Now, I am not going to call these cookies. I am not going to call these muffins. Or biscuits, or scones, or anything else baked-goods related. I’m not really sure what they are to be honest… but I do know that I like them!

Once I come up with a cute name for them, I’m going to make them more often with all different flavours and styles for you lovely people!

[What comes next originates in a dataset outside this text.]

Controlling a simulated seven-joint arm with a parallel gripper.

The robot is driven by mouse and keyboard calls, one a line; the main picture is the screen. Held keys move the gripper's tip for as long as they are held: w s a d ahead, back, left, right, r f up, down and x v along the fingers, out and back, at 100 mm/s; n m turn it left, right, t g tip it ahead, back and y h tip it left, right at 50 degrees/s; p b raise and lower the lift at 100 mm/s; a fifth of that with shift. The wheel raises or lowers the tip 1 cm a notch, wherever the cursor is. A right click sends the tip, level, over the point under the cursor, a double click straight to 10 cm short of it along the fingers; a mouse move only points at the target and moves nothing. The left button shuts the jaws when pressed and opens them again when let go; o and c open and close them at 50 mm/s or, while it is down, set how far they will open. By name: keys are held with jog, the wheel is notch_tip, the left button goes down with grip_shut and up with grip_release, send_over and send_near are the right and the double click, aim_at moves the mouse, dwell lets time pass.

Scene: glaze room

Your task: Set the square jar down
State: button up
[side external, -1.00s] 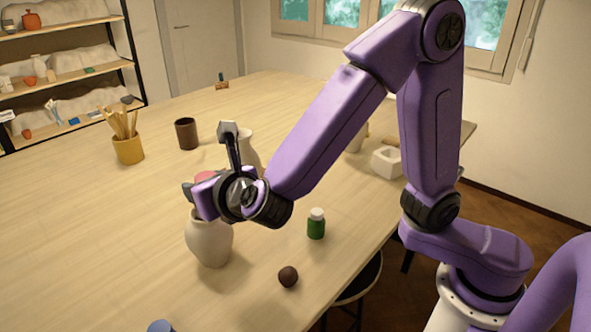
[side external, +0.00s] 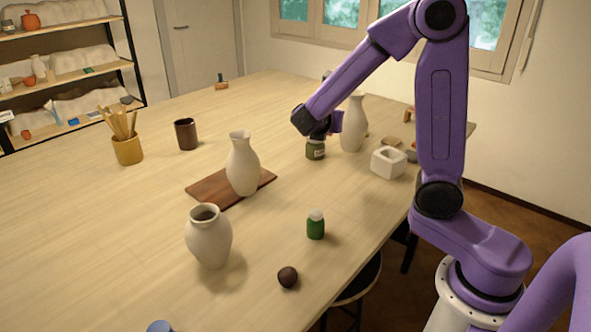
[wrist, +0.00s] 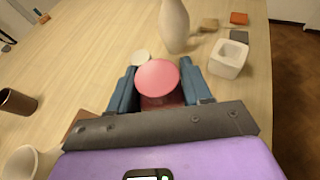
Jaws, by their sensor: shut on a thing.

Maybe this is the start of something wonderful 🙂

Anyways, here’s the recipe!


  • 1 and 1/4 cup whole wheat flour
  • 1/8 teaspoon salt
  • 1/2 teaspoon baking soda
  • 1/4 cup rolled oats
  • 1/4 cup brown sugar
  • 1/4 cup sucanat
  • 1 teaspoon ground ginger, cinnamon, and nutmeg
  • 1/2 cup pumpkin puree
  • 1/4 cup applesauce (or more if needed)
  • 2 tbsp Tazo chai concentrate
  • a capful of vanilla extract
  • 1 tbsp molasses
  • 1 flax egg: 1tbsp ground flax absorbed by 3 tbsp water
Preheat oven to 350° F. Combine dry ingredients and wet ingredient in separate bowl, and then mix together. Use a mini icecream scoop or a 15 mL measuring spoon and scoop onto lined cookie sheet. Press down with a fork or leave in ball form. Makes 18 whatever you want to call them’s. 🙂
These little balls of goodness have the benefits of whole grains, flax seeds, fruits, and deliciousness in a soft, chewy, light and gooey ball of yum!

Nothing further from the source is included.